The budget deal that the U.S. Congress approved last week apparently bars the Export-Import Bank from eliminating loan guarantees for fossil fuel projects in other countries.


Tomorrow morning I am giving a lecture at the Shanghai College of Politics and Law.  I will be spending a good part of the week grading my Environmental Law exams, which should arrive by Fedex tomorrow.  I fly back to Beijing on Friday and then back to Washington on Saturday.

Dec. 6 Blog Post: China Trip, Lima Climate Talks, EPA Ozone Proposal (by Bob Percival)

The following was posted on my globalenvironmentallaw.com site on Saturday Dec. 6.  I was unable to post on this blog because the Chinese government's "great firewall" blocks Blogspot.

I have been in China for the past week where I am finishing my stint as a high-level visiting foreign expert at Shanghai Jiaotong University.  I arrived in Beijing on Saturday to some of the worst air pollution I had ever seen in China.  It was not even possible to see Terminal 3 from the runway and it only appeared when the plane pulled into the gate.  Rains Saturday night combined with extraordinarily high winds (which killed some people in Beijing when materials blew off a building under construction) cleared out the air on Sunday.  On Monday I flew to Shanghai where I am staying at the Faculty Club on Shanghai Jiaotong’s Xuhai campus where I have a temporary office at the KoGuan Law School.

On Wednesday Dec. 3 I delivered a lecture on the topic “Is Divided Government Dysfunctional?” The lecture was held at the suburban undergraduate campus of Shanghai Jiaotong.  My hosts had asked me as a constitutional law professor to address a broader topic than environmental law in order to appeal to students from several departments.  It seemed to work because I had a large audience of students from many disciplines, including several electrical engineering students.  In my lecture I reviewed the history of divided government in the U.S.  I noted that, counting the new Congress, the same political party will have controlled the Presidency and both houses of Congress only twice (1993-1995 and 2009-2011) in the 18 most recent sessions of Congress and only four times (adding the post-Watergate Congresses of 1977-1981) in the last 24.  I then reviewed the history of government shutdowns and budget battles between the President and Congress as a possible preview to the kinds of battles that will occur between President Obama and the new Republican Congress.  I raised the question whether some of the problems enforcing China’s laws might be due to the fact that they are not the product of the kind of hard fought compromises with the regulated community. After lecturing for 90 minutes, I had a lively discussion with the students during a half hour question and answer session.  After the session was over a large group of students approached me and we spoke for another 30 minutes.  It is such a privilege to get to engage with bright young Chinese students who are concerned about the future of government.

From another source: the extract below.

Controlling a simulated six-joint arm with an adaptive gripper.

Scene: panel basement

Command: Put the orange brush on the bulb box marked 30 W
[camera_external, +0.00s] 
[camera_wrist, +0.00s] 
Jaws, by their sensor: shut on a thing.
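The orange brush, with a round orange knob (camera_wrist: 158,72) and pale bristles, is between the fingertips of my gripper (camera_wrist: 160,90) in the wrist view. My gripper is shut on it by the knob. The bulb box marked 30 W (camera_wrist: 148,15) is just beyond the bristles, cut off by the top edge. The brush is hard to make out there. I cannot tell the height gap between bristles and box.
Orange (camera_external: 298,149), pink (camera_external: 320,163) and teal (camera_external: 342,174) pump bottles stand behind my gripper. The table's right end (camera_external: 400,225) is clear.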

On Friday Dec. 5 I visited the DeTao Academy on the campus of the Shanghai Institute of Visual Arts in the southwest suburbs of Shanghai. I have been appointed as one of DeTao’s “masters,” the only one who specializes in law.  I contributed copies of my Environmental Regulation casebook and Statutory and Case Supplement to the DeTao Library and was given briefings on various environmental projects DeTao is pursuing.  I met with the staff of DeTao master Kevin Erwin who are working on a large wetlands restoration project on Hainan Island.  They noted that China does not have a national wetlands protect law and thus there is less impetus for wetlands mitigation and banking projects in China than in the U.S.  I also met with officials from DeTao’s Institute for Green Investment who are working with DeTao master Bob Costanza to develop the first “natural capital balance sheet” for the mayor of Sanya, the principal tourist destination in Hainan Province.

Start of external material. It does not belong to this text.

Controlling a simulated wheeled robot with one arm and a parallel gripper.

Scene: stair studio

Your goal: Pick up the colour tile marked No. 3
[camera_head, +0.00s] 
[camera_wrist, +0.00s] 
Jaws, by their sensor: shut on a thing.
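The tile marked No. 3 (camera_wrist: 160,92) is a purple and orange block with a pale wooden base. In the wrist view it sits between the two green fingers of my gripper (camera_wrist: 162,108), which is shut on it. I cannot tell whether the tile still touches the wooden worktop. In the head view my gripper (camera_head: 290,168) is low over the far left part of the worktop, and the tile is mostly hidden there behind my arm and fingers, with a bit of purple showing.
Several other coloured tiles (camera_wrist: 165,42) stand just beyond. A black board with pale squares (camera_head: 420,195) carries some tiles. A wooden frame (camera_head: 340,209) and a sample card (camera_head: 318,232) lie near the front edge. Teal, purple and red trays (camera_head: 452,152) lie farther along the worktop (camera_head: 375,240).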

This week the nations of the world have been meeting in Lima, Peru for the 20th Conference of the Parties to the UN Framework Convention on Climate Change and the 10th Meeting of the Parties to the Kyoto Protocol (COP-20/CMP-10).  It is hoped that this conference will lay the groundwork for a new global agreement in Paris next year to control emissions of greenhouse gases (GHG).  Here in China there is considerable discussion of the historic U.S./China climate agreement that was announced last month.  Many note that China’s commitment to cap its GHG emissions by 2030 reflects what many Chinese officials had been hinting at over the years, though they acknowledge that China’s emissions currently are rising so rapidly that it will take dramatic changes to achieve the goal. They do give the U.S. credit for pushing environmental initiatives (specifically the phaseout of HFCs) at President Obama’s first summit with Chinese President Xi Jinping in June 2013.  This and commitments for technological collaboration on carbon capture helped cement the new agreement. 

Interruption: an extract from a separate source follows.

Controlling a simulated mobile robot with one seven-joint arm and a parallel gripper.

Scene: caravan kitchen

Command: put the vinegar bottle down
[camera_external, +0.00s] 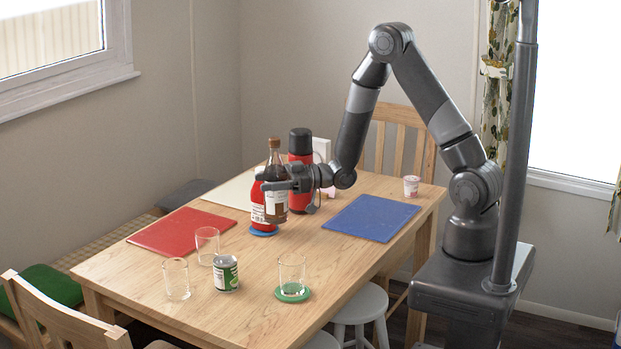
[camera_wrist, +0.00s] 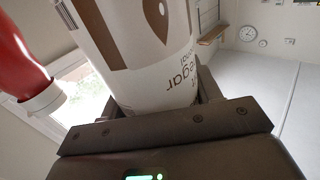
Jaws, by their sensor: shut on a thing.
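The vinegar bottle (camera_external: 275,208) is dark brown with a pale label and a brown cap. My gripper (camera_external: 287,186) is shut around its body and holds it upright over the back half of the table (camera_external: 335,265). Its base appears to be a little above the tabletop, in front of a red bottle (camera_external: 257,210) that it partly hides. In the wrist view the bottle's white label (camera_wrist: 160,85) with "vinegar" lettering fills the space between the fingers of my gripper (camera_wrist: 160,108).
The red bottle stands on a blue coaster (camera_external: 263,232), close beside the held bottle. A red flask (camera_external: 300,148) stands behind. Red (camera_external: 181,231) and blue (camera_external: 371,218) mats lie either side. Glasses (camera_external: 207,244), a can (camera_external: 226,273) and a green coaster (camera_external: 291,294) under a glass occupy the front.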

On November 25 EPA proposed new regulations to lower the national ambient air quality standard (NAAQS) for ground-level ozone.  The agency proposed to lower the current standard for ozone from 75 parts per billion (ppb) to a range between 65 and 70 ppb.  Former EPA Administrator Lisa Jackson had sought to make a similar proposal in 2011, but it was blocked by opposition from President Obama and the Office of Management and Budget.  EPA is required to review and revise, if necessary, the NAAQS every five years, a deadline that expired in 2013 for the ozone NAAQS.  The agency released its ozone proposal shortly in advance of a court-ordered deadline.

On Saturday I was presented with copies of my new treatise on Environmental Law that has been published in Chinese by Law Press of China.  I began work on the treatise as a project for the Federal Judicial Center in the U.S., a project that is still incomplete.


Today I will participate in two classes for NYU’s Shanghai program. Tomorrow I will fly to Zhengzhou, the capital of Henan Province, to deliver a series of lectures.  My hosts have promised also to take me to the famous Shaolin Temple, the birthplace of martial arts.